Returning to the slate of Olympic sports for the third time since a century-long hiatus ended in 2016, the golf event boasts some of the world’s top swingers in a star-studded field. Rather than a selection committee, players are awarded a tee time based on the International Golf Federation’s world rankings published on June 17.
The world’s top 15 golfers are all eligible, with no more than four from the same country selected. From there, a maximum of two players from each country that doesn’t already field two or more golfers from the top 15 are also granted bids.
The United States is the best-represented nation on the links in Paris, bringing four golfers across the Atlantic within the top 10 of IGF’s Olympic Golf Rankings. Tokyo Olympics gold medalist and six-time WM Phoenix Open participant Xander Schauffele, World No. 5 Wyndham Clark and No. 7 Collin Morikawa help form a formidable foursome representing the the United States in pursuit of individual gold, but no name more prominent than the best in the world, whom Arizonans have had a front-row seat to watch in recent years.
Schauffele has started out strong after two rounds and Friday was tied for first with Britain’s Tommy Fleetwood and Japan’s Hideki Matsuyama.
Tied for 10th after two rounds is Scottie Scheffler, the name that is the most recognizable part of this all-star American roster as the world No. 1, but also because of his knack for defending it in the desert. At the Valley’s signature PGA Tour event, Scheffler won first prize at the Phoenix Open in 2022 and 2023, becoming the 15th multi-time champion at TPC Scottsdale’s annual Super Bowl weekend event. The most raucous date on the PGA Tour every year, Scheffler, also a two-time Masters winner, hopes to channel the pressure put on by the patrons in Arizona, a one-of-a-kind scene to get golfers ready to show out on the world’s stage in Paris.

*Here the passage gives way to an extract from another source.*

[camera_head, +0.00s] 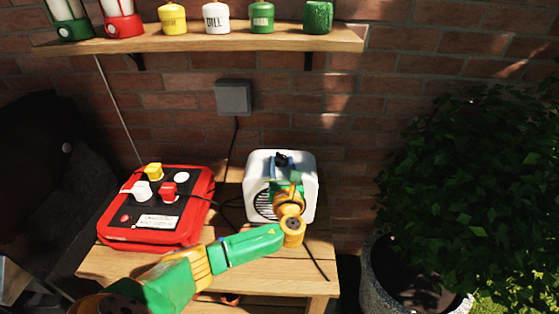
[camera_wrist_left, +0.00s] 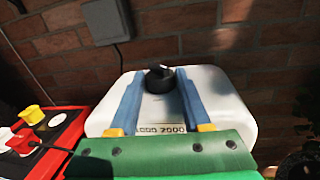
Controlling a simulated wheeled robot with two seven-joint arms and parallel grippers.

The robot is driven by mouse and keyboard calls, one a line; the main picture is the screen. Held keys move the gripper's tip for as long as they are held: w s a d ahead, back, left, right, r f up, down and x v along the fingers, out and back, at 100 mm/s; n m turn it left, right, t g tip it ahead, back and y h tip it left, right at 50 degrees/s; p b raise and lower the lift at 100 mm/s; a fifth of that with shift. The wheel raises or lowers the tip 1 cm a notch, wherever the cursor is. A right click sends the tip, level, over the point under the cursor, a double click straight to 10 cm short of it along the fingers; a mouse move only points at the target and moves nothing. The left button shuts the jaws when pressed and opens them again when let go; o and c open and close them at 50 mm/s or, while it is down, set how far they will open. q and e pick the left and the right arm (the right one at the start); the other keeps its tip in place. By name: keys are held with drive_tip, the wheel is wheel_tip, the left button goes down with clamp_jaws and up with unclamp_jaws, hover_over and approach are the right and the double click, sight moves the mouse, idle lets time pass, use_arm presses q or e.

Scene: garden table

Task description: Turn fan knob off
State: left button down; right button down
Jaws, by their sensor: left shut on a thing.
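The white fan heater (camera_head: 305,186) stands on the wooden table at the middle, with a dark round grille on its front. Its black knob (camera_head: 281,158) is on top; it also shows in the left wrist view (camera_wrist_left: 160,79), with a small light mark on it. My left gripper (camera_head: 283,166) reaches over the fan from the front. Its two blue fingers lie on either side of the knob and are shut on it. Printed numbers on the fan show between the fingers. My right gripper is not in view.
A red control box (camera_head: 150,233) with yellow, white and red knobs sits left of the fan. Cables run up to a grey wall box (camera_head: 233,97). A shelf (camera_head: 210,41) with several canisters hangs above. A leafy potted plant (camera_head: 480,175) stands at right.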

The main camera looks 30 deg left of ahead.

“It’s a little bit different than a lot of the tournaments that we play,” Scheffler said ahead of the Phoenix Open. “That provides some fun stuff but some challenges, as well, with the noise and all that. It’s definitely, definitely a lot of fun.”

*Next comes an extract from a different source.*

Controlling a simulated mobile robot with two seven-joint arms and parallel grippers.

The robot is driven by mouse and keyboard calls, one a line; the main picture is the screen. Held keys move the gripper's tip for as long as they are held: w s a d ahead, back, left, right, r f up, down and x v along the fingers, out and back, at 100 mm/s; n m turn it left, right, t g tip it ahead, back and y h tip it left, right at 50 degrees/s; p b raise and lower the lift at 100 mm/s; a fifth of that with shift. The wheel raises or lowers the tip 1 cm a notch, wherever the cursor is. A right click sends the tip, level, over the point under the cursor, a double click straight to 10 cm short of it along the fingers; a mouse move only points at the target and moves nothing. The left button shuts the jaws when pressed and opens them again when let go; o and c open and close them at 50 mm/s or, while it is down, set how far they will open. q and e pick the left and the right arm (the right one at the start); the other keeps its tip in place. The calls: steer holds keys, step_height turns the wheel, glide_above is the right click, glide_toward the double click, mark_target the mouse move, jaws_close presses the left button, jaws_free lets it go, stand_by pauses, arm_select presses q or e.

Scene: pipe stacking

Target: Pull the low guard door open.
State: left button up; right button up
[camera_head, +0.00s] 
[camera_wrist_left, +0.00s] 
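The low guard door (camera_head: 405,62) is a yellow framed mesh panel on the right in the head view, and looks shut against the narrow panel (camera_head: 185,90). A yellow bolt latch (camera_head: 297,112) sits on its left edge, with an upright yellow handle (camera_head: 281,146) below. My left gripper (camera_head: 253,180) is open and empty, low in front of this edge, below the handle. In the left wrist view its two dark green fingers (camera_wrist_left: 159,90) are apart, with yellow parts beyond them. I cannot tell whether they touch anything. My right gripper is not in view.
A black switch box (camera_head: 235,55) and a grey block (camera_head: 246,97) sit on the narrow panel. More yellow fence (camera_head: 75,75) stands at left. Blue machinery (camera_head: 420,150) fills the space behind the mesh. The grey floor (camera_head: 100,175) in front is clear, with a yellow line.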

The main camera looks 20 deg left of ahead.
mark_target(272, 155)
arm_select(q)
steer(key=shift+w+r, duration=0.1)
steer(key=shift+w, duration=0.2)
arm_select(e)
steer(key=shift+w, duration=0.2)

As far as playing in the Olympics, Scheffler told reporters, “I would approach it the same way I would a tournament here.”
Scheffler’s quest to join the legendary Arnold Palmer as a three-peat champion at the Phoenix Open was stolen this past February by Nick Taylor, Team Canada’s highest-ranked golfer at the Olympics. Unlike the world’s top golfer, Taylor has never taken home a PGA Major trophy, but his recent win at the sport’s loudest coliseum has him ready to put on for The Great White North.
“It’s been something on the top of my goal list since (golf in the Olympics) came back and, really, since Tokyo,” Taylor said to PGATour.com of making the Olympic team. “To really have a nice year and a half, two years of steady play, and some really nice results put me in a good position. The competitive nature in me was vying for one of those two spots.”
Twenty mils down the road lies another golf hotbed in the Valley, one where another of the game’s brightest stars got his start on the links.
Jon Rahm became a local legend at Arizona State as an amateur, winning 11 tournaments over his four-year career in Tempe. Second only to golf legend Phil Mickelson for tournament victories as a Sun Devils athlete, Rahm placed the tee for a golden age of golf in Tempe, a product of which will be joining him in representing Team Spain. David Puig, a Spanish countryman on the LIV Golf Tour, played for Thurmond at ASU from 2019-2022 as one of the best club-twirlers Thurmond had seen in maroon and gold.
Rahm sits in fourth place after carding a 5-under Friday.
The program pillar since 2016, Thurmond noted the successes of Rahm, Puig, Taiwan’s CT Pan and Kevin Yu as instrumental in his construction of a perennial NCAA contender on the links, one that came strokes away from a national title in 2022.
“The real impact is the mark that they’ve left on the fabric of our program,” Thurmond said. “There’s unique things (I’ve learned) from every one of them. The reality is that these are brilliant athletes at what they do. I’m learning from them every day. Each one of them has taught me so much.
“Any time that a great golfer and great person comes in, they leave their legacy.”
Having come under Thurmond’s mentorship at ASU and elsewhere, names such as these have become part of the veteran coach’s favorite selling point when filling his roster with recruits each year.
“ASU, this is where the best players in the world go. It’s a big part of my recruiting pitch.”
The event format in which the competitors will battle is similar to a four-day PGA Tourevent, with players competing in a stroke-play format. The tournament will consist of 72 holes over four days at Le Golf National at Guyancourt from Thursday, to Sunday. Unlike the PGA Tour, there is no cut after the second round, meaning all 60 golfers will play through four 18-hole rounds. Playing host to the Ryder Cup in 2018 and the Open de Paris annually since 2001, the course is a par 72 with a standard capacity for 80,000 spectators.
As an individual sport at the Games, gold, silver and bronze medals will be awarded to the golfers with the lowest, second-lowest and third-lowest scorers in the four-day tournament, adding to the medal count of the respective nations at each podium position..
“Everybody in the Phoenix area is into golf in some way,” Thurmond said. “It’s a huge business here. Every corner you go around, there’s a golf course. There are equipment manufacturers, tour players all around town, instructors, mental coaches, agents, and fitness coaches. The best golf resources are here.